La prospettiva del costruire sarebbe riassunta dal pensiero di Clifford Geertz, per il quale la cultura viene concettualizzata come un quadro di riferimento simbolico che costruisce la realtà. Analizzando meglio questo punto di vista, tuttavia, la cultura si presenta come un sostrato della natura, dalla quale attingerebbe le materie prime, i dati sensibili per la propria costituzione: un principio ordinatore per la materia indistinta che si trova nel mondo. Una prospettiva, dunque, che si instaura sulle dicotomie di natura-cultura e corpo-mente.

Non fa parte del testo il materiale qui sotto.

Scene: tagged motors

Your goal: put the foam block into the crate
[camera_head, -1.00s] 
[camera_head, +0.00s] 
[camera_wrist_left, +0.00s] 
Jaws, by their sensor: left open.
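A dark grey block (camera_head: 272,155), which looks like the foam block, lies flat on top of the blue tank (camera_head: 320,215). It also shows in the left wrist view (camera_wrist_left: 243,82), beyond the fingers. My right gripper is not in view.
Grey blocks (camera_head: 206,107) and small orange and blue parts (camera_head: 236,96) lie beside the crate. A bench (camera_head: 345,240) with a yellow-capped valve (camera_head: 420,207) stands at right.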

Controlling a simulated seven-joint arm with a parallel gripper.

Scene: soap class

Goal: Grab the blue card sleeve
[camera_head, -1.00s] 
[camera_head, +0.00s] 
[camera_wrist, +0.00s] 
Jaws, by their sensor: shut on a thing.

La prospettiva dell'abitare confuta queste premesse. Fra i primi a proporne una versione troviamo Martin Heidegger, filosofo tedesco della prima metà del secolo scorso, che si chiese cosa serve affinché un edificio diventi una casa. La casa è abitata, mentre l'edificio è considerato la realizzazione compiuta di un progetto. Eppure nessun edificio è mai davvero concluso e la casa non è un'entità autonoma e statica, che si reitera nel tempo: la sua definizione deriva dagli esseri che la abitano. Una casa è tale non solo per gli esseri umani che la continuano ad arredare e significare, ma anche da un vasto insieme di altri esseri viventi, come animali o muffe. Allo stesso modo, quando un edificio viene abbandonato, non smette di essere una casa; nuovi inquilini sono sempre pronti a abitare gli spazi lasciati indietro dai precedenti. I luoghi abitati non sono quindi delle costruzioni autonome, che prima vengono progettati, poi edificati e infine abitati; sono un processo sempre in atto, in cui il costruire diventa un abitare.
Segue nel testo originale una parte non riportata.